Proof I practice what I preach (I'm even willing to share the puffy post-partum pic! :)

Happy eating and reading (maybe even together?!)

SM

 

 

4 Responses to “Broccoli & Books: Tips on Sneaking in Some Reading!”

  1. Andrea says:

    I love that my 9 year old gets upset if I don’t read to him at night. It’s a tradition we started when he was… well, a baby. (And he’s a voracious independent reader.) I also love that he still gets to listen to the picture books I read to my 5 year old. It’s something simple, and yet, as they get older, more challenging to fit in. I cherish that time with them. They suddenly tell me something they remember happened at school, (as opposed to when I ask them and they say… wait for it… “nothing”), or they ask me something they were wondering about that might connect with the book or something that happened in their day. I love that time together, and I’m hoping that I can keep reading to them until they move out!

    • Stacey says:

      I cherish that time with my kids too…so peaceful and sweet!
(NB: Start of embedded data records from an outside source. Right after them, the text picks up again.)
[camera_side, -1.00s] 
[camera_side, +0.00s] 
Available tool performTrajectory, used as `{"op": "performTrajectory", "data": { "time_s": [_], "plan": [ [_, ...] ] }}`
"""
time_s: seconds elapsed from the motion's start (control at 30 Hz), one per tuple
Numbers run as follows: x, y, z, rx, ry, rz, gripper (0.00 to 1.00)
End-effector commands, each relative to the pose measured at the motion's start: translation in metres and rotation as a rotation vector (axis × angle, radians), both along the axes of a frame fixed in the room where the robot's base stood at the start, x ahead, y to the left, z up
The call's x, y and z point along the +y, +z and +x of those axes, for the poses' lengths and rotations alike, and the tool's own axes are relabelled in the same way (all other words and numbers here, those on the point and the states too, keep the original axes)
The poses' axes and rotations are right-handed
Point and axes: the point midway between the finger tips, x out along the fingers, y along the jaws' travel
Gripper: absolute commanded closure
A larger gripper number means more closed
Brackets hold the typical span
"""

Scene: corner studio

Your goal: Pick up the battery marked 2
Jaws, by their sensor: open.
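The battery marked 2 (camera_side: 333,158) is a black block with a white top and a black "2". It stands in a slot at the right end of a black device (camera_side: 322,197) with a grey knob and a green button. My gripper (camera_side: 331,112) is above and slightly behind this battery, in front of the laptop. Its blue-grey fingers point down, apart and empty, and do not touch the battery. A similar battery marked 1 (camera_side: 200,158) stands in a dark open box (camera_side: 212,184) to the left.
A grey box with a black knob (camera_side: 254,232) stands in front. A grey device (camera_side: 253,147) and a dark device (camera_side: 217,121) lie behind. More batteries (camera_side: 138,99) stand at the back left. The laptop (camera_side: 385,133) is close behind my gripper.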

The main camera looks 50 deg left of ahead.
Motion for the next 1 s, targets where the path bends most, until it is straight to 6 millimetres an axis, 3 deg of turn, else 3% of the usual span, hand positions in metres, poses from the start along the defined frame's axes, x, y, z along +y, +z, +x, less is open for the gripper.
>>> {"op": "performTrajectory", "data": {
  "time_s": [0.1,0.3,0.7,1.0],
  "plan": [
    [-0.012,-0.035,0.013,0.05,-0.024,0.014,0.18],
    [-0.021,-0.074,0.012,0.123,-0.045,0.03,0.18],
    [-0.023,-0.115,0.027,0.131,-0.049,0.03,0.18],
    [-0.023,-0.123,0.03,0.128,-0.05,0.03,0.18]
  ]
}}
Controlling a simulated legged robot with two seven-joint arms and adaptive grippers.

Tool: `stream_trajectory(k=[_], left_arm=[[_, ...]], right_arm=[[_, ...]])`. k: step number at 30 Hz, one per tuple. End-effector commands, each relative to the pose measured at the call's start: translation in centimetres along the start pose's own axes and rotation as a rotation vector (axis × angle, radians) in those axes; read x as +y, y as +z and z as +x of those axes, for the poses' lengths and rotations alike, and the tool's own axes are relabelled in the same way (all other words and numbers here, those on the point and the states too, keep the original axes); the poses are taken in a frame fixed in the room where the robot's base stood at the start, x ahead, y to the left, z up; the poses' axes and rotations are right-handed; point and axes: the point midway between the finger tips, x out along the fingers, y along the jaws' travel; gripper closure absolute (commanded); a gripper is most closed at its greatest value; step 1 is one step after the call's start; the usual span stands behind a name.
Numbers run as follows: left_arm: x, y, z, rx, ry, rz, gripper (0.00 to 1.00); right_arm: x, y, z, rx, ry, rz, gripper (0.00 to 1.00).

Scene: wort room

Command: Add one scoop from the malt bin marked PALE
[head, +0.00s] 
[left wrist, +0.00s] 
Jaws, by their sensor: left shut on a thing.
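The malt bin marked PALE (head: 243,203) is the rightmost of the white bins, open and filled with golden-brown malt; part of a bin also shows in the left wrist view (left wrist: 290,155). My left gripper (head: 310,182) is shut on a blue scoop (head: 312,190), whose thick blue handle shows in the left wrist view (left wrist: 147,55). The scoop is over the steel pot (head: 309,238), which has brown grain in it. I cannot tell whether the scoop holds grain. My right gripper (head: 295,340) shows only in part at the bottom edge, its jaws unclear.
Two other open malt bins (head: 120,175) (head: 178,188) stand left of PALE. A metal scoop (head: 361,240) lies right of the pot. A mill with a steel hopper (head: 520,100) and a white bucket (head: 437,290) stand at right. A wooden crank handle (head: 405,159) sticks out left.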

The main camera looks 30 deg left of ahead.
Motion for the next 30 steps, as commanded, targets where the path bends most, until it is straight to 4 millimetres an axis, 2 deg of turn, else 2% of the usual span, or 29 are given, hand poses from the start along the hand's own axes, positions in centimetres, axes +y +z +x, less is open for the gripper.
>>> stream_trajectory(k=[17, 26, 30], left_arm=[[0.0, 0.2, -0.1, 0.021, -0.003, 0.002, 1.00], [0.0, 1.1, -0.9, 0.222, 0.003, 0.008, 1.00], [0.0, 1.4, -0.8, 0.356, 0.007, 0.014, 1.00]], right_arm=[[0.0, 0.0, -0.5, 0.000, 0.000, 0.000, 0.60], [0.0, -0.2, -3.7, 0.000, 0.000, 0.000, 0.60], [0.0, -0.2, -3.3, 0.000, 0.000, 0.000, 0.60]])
I plan to sneak into their homes at night like “I’ll Love You Forever” and read to them while they sleep -hahaha!

  2. Linda says:

    Feed the body…..Feed the soul and the mind will travel this world and beyond.

    My education in Trinidad was under the British System, where each kindergarten child had a reader and you took turns reading your lesson to the teacher and class everyday. Later as a kindergarten teacher, it was a joy to see little faces light up, reading words as small as I. With our girls, I made picture books from drawings, cut outs from sears catalogue, old magazines , newspapers, sometimes it would be a leaf stuck on a page with lots of glue, and I would write a word , sentence or story as told by the girls and they would feel very proud to read their own books.

    I am so proud of Word of Mouse and the work you do! Bravo!
    Share a book and the world will read with you!